Data provided:
____

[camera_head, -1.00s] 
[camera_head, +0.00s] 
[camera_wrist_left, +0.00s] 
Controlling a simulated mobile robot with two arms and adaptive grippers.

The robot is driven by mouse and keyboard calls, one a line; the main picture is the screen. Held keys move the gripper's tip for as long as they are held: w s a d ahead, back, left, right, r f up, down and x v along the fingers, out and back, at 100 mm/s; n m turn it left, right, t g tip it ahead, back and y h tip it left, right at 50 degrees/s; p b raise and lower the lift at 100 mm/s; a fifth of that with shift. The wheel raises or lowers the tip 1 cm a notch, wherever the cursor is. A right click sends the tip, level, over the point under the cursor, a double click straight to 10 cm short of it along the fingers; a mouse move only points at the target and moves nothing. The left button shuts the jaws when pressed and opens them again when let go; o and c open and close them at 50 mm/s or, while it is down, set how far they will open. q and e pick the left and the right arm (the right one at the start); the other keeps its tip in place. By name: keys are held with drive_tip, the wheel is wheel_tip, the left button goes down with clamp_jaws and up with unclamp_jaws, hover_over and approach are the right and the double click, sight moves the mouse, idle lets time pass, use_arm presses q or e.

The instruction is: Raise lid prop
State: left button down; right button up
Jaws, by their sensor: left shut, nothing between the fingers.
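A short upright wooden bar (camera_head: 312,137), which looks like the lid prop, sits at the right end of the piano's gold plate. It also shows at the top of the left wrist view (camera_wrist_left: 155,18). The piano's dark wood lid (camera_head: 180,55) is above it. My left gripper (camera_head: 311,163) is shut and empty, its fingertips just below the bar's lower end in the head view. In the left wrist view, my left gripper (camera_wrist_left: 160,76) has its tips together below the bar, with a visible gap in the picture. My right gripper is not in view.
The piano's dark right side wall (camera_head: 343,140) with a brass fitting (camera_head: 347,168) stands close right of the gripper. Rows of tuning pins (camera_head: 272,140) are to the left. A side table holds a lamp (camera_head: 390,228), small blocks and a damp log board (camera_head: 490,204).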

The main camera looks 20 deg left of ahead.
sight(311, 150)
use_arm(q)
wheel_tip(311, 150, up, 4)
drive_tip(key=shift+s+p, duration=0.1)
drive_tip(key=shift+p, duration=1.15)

____

Problem description: Give again only the lines that run from the line with "[camera_head, +0.00s]" to the line with "Controlling a simulated". Include both of those lines exactly as written.

Completed task:
[camera_head, +0.00s] 
[camera_wrist_left, +0.00s] 
Controlling a simulated mobile robot with two arms and adaptive grippers.

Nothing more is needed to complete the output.